◆ REQUIRED TASK
The first line to copy is the one with "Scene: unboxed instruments"; the last is the one with "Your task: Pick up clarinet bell". Copy each line in that range exactly, leaving out all others.

— begin —

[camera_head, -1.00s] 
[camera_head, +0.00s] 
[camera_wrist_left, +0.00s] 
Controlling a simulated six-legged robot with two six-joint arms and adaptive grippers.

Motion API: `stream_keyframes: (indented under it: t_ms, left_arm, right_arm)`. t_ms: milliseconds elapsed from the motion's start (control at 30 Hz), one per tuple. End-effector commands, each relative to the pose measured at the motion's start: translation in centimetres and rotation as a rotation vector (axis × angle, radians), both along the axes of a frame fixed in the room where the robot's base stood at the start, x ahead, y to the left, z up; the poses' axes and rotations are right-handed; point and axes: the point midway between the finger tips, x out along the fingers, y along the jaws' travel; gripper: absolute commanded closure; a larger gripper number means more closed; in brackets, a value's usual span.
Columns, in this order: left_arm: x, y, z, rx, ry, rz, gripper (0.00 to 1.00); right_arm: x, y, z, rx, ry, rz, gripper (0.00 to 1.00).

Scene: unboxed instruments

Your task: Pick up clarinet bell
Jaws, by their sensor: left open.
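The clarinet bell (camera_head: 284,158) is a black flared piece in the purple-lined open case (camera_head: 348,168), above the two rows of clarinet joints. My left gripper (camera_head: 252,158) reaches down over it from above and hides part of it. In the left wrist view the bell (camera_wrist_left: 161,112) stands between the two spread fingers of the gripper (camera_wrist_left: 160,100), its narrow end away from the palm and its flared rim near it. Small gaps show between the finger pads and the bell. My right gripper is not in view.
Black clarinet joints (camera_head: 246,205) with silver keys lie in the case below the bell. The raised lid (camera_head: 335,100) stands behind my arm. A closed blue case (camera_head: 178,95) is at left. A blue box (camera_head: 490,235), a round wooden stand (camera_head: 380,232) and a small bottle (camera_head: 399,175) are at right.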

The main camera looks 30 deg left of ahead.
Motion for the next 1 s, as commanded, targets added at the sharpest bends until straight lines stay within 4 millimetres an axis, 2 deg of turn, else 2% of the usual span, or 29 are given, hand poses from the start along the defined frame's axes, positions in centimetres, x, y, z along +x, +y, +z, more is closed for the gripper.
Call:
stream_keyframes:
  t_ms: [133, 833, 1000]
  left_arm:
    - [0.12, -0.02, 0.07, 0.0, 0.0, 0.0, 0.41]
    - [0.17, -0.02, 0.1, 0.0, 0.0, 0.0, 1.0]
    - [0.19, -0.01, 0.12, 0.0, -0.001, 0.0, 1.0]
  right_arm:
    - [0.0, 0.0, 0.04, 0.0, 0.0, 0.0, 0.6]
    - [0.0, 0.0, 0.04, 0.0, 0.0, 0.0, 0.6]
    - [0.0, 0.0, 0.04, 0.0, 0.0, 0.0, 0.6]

— end —

◆ EXERCISE RESPONSE
Scene: unboxed instruments

Your task: Pick up clarinet bell

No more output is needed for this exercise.